/---

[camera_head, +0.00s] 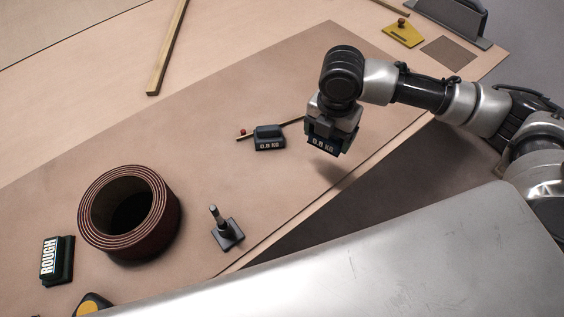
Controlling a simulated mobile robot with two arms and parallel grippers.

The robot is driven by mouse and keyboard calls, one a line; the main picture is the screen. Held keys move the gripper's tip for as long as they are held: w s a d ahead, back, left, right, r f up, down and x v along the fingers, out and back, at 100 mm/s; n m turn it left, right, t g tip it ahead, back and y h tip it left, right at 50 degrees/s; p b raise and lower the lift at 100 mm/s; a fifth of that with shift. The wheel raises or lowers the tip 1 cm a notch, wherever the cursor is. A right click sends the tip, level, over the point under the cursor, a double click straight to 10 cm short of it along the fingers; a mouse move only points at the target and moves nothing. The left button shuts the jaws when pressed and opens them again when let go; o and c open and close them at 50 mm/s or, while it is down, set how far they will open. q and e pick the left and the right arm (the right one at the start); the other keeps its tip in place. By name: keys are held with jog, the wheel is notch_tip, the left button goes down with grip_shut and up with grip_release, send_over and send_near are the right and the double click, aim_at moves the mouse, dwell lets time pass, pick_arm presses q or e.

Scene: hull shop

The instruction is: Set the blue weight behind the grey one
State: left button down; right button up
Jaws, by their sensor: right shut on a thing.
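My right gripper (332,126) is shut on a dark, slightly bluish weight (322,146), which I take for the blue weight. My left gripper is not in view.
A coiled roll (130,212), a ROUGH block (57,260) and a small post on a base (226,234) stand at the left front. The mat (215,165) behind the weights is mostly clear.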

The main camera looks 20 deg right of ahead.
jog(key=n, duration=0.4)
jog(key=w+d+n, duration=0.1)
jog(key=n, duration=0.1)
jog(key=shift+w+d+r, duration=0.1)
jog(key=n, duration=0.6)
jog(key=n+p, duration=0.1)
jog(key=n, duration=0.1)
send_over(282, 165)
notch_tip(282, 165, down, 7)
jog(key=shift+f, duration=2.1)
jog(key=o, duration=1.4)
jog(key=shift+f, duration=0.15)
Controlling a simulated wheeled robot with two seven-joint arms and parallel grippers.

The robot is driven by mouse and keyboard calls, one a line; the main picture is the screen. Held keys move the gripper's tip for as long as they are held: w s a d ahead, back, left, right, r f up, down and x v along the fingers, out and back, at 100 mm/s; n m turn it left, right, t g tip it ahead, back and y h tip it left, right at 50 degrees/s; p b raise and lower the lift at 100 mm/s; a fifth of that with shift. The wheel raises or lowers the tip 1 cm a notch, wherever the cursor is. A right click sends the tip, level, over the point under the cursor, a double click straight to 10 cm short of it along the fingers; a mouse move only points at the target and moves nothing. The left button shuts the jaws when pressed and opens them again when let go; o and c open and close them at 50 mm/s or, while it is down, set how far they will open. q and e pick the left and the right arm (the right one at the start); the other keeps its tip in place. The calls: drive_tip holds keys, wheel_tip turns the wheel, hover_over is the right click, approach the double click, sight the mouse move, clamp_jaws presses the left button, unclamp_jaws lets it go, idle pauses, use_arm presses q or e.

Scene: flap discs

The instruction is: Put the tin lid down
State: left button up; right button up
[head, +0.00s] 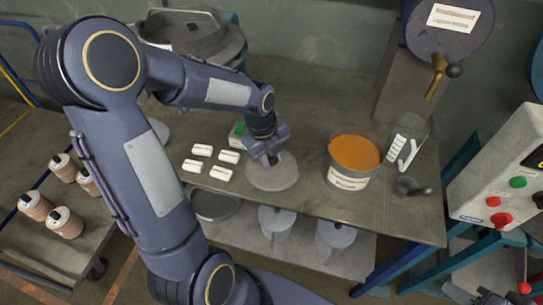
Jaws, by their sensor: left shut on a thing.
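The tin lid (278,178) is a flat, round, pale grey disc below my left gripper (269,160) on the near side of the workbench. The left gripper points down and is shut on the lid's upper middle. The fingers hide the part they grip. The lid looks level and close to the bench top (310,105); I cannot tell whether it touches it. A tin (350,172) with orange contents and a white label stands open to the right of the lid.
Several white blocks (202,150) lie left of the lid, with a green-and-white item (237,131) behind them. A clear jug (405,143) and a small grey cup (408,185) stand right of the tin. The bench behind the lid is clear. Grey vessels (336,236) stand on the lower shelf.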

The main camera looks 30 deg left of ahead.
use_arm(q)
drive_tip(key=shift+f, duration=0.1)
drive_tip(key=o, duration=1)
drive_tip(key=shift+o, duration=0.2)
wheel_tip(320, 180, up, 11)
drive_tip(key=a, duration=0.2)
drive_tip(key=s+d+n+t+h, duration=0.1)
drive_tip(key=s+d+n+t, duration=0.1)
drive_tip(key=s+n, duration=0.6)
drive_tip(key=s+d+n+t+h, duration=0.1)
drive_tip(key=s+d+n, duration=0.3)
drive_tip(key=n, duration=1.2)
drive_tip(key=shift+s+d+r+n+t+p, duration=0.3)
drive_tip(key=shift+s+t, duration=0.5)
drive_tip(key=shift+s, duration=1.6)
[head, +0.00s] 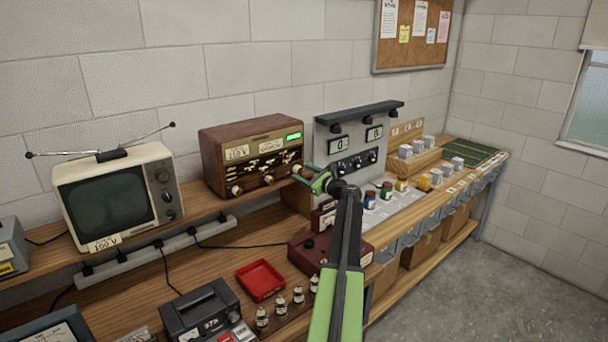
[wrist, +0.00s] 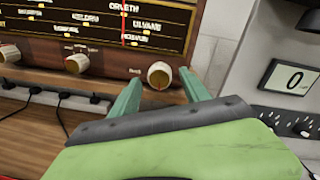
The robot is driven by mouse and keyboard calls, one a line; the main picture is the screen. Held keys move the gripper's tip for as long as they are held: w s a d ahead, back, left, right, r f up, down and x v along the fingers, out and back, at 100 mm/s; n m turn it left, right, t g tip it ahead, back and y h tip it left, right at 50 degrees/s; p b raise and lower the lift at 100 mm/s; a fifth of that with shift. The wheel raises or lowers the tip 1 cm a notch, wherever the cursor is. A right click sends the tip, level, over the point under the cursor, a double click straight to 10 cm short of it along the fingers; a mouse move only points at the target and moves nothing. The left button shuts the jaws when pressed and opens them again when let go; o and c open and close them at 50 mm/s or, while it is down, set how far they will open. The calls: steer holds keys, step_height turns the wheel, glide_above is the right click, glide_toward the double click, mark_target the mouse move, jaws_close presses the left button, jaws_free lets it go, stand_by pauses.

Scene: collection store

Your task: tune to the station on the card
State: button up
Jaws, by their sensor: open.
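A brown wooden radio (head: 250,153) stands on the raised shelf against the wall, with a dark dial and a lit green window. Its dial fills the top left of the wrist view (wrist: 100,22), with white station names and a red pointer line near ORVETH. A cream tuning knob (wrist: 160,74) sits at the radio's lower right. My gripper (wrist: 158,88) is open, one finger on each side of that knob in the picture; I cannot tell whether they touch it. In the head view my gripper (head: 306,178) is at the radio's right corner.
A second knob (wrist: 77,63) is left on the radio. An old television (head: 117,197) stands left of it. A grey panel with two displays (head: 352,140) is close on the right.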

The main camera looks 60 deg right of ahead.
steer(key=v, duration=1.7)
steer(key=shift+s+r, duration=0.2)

\---

*Required work*. Extract every line from the records above that contains the word "State".

*Result of the exercise*.
State: left button down; right button up
State: left button up; right button up
State: button up

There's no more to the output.